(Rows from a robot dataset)
══════
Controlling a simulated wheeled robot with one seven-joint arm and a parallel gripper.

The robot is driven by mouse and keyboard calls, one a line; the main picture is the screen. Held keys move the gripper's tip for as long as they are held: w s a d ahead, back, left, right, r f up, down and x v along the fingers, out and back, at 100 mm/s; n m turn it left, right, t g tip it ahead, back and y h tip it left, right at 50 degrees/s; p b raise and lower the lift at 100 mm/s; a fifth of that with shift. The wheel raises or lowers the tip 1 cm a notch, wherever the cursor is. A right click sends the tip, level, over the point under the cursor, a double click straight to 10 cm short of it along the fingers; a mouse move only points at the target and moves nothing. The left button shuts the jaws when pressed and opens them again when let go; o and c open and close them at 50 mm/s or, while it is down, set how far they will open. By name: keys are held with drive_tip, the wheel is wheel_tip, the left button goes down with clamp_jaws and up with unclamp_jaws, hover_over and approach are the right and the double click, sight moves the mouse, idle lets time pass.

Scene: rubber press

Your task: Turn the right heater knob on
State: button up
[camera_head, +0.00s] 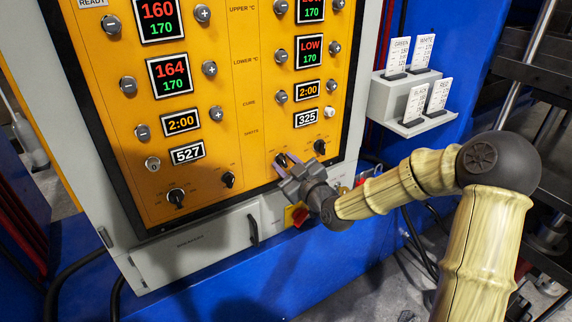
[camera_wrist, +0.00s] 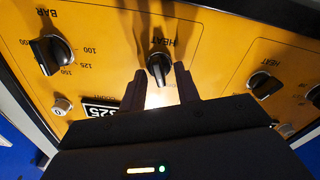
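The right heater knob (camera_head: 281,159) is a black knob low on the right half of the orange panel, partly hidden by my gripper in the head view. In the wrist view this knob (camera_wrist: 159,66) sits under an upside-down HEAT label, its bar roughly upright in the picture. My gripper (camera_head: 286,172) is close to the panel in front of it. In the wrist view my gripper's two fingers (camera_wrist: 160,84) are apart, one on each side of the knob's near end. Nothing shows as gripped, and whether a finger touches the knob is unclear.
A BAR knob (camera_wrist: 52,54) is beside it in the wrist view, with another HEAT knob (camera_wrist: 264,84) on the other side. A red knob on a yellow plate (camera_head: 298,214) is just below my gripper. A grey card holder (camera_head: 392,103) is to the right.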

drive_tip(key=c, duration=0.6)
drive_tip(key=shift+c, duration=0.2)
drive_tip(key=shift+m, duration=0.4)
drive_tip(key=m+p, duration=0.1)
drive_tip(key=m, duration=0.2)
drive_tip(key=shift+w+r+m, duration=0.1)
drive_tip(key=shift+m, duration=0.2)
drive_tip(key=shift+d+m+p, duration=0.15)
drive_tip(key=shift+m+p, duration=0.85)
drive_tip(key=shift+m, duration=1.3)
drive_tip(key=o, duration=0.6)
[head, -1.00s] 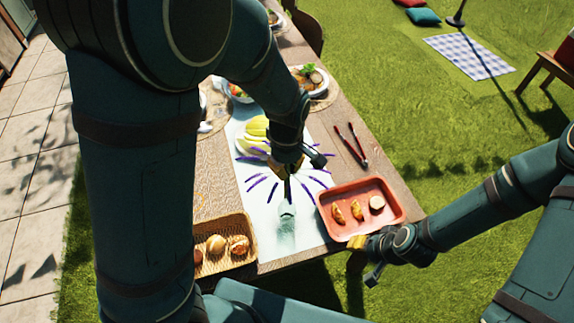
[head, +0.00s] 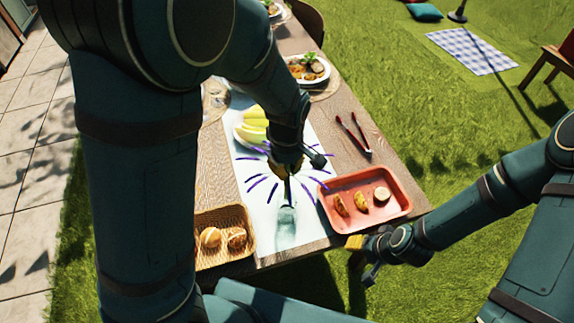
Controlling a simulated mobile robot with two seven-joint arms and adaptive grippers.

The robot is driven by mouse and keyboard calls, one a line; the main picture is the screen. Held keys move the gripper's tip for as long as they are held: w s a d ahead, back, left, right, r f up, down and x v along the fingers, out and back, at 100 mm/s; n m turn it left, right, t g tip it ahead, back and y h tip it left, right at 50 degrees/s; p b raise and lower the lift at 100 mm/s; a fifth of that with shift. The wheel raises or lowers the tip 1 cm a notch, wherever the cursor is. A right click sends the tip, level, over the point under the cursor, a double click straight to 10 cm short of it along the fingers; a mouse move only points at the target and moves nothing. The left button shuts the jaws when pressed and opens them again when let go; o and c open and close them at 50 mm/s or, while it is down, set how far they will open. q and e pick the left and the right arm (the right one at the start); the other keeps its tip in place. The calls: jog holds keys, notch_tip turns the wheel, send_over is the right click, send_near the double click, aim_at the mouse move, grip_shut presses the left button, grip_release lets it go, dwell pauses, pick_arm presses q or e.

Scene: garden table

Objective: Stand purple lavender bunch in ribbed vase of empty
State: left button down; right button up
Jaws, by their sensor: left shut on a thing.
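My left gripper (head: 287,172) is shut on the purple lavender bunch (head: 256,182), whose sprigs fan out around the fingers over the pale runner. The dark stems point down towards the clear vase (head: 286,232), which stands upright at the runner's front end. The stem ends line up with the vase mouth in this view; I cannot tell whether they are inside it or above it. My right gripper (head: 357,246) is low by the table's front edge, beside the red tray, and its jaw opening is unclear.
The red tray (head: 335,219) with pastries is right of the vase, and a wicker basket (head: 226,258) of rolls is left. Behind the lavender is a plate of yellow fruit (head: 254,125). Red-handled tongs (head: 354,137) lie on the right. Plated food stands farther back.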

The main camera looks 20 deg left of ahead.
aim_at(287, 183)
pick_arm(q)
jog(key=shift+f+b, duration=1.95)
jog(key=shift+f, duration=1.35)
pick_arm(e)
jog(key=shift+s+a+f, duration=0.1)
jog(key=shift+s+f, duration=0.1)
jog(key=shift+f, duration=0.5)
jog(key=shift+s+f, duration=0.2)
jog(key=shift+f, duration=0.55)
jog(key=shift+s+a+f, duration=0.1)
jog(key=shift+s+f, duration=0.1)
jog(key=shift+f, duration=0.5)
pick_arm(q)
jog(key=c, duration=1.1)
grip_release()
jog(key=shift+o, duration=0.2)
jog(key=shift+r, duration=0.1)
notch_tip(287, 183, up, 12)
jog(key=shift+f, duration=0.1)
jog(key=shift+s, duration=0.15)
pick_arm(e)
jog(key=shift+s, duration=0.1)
══════
Challenge
Skip all pictures. Output only the lines from the one containing "[head, -1.00s]" to the one containing "Controlling a simulated mobile", both lines included.

Exercise result
[head, -1.00s] 
[head, +0.00s] 
Controlling a simulated mobile robot with two seven-joint arms and adaptive grippers.

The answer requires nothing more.